Taiwan has reportedly upgraded its indigenous defense with a newly developed cruise missile tailor-made for strikes on coastal targets on the mainland. It is also reportedly anxious to develop its own attack submarines.

The island’s leader Tsai Ing-wen has also proposed hiking the 2019 defense budget by 5.6 percent, raising the island’s annual military spending from 1.9 percent to 2.16 percent of local GDP.

Yet knowing the limitations of her attempts at boosting the island’s “defense self-sufficiency”, Tsai is working on multiple fronts to bolster her resistance against the mainland.

She has tried to solicit international sympathy, exaggerating the “threat” from across the Taiwan Straits, portraying the mainland as a common menace to global well-being.

And under her auspices, authorities on the island are reportedly deliberating on a retaliatory scheme to punish international air carriers that have complied with the request by the Civil Aviation Administration of China that they stop referring to Taiwan as an entity separate from China.

These might boost Tsai’s image in the eyes of those who seek confrontation with the mainland. But they have fittingly been ridiculed as “downright stupid” on the internet.

Even if Tsai bets substantially more on “defense self-sufficiency”, it will not be sufficient for the degree of security she envisions in the event of a cross-Straits showdown.

It is simply beyond her reach to bridge the continuously widening cross-Straits military capability gap. Let alone erase the international jurisprudential truth that Taiwan is not an independent sovereign entity but part of China. Not to mention that, as many have pointed out, its idea to create trouble for international airlines operating in Taiwan will only end up hurting local passengers.

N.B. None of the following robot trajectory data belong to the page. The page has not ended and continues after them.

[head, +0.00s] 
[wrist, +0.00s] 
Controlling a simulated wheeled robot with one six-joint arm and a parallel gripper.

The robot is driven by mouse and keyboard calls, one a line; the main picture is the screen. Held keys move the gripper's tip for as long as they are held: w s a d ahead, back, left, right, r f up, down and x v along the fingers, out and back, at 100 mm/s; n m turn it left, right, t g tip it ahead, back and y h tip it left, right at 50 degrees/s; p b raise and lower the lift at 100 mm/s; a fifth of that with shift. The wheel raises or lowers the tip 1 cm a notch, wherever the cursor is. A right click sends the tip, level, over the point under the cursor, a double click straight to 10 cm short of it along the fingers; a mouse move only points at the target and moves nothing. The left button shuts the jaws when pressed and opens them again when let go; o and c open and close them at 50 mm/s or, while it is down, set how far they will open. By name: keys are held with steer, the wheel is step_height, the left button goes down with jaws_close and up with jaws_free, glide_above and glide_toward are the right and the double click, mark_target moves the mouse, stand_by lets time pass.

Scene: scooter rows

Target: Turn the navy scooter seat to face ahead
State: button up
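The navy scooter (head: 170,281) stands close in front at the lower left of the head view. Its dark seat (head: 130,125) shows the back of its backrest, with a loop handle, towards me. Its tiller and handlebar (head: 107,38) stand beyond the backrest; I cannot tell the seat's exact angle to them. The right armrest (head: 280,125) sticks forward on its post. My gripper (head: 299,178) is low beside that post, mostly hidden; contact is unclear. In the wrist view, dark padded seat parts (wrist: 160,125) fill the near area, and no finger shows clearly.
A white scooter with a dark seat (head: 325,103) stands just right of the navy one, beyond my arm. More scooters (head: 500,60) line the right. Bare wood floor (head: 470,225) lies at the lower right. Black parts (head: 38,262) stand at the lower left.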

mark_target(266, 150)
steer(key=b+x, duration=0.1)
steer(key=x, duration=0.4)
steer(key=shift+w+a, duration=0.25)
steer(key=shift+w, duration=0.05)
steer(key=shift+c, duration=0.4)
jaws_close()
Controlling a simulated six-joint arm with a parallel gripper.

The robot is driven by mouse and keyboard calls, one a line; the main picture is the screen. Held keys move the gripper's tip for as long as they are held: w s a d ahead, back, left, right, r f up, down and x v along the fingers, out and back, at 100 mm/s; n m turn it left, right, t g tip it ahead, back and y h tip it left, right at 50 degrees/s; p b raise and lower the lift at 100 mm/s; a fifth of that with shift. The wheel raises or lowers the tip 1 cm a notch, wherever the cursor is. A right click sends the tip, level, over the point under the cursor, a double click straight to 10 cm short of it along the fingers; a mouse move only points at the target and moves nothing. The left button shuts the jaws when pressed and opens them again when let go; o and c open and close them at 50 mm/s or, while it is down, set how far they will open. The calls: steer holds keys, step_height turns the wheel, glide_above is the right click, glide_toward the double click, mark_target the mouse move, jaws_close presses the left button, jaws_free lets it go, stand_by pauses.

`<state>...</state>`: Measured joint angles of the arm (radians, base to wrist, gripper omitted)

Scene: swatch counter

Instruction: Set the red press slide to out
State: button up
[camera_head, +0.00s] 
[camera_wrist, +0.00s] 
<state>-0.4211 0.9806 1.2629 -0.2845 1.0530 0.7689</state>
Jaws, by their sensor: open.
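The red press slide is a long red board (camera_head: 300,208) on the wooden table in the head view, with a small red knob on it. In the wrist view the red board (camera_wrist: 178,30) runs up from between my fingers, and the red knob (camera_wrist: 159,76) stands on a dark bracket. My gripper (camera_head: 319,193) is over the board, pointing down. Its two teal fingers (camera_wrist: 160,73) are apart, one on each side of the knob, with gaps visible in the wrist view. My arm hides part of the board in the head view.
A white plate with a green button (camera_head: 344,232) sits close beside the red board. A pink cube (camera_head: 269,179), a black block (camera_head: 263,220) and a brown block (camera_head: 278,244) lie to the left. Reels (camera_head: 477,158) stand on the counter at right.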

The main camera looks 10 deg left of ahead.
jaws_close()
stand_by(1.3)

Since assuming the island’s leadership, the headstrong Tsai has found herself mired deeper and deeper in a vicious circle over relations with Beijing. While inviting escalating pressure from across the Straits, she has witnessed her anti-mainland policies backfire at home.

The island of Kinmen, for instance, has begun to receive water supplies from the mainland’s Fujian province in defiance of her intimidation. The local magistrate is even talking about the possibility of building a bridge connecting his island to the mainland.

Her inability to deliver tangible benefits to local communities, together with the mainland’s generous offers of lucrative new opportunities, will continue to bring such embarrassments to Tsai, until she repents and changes course.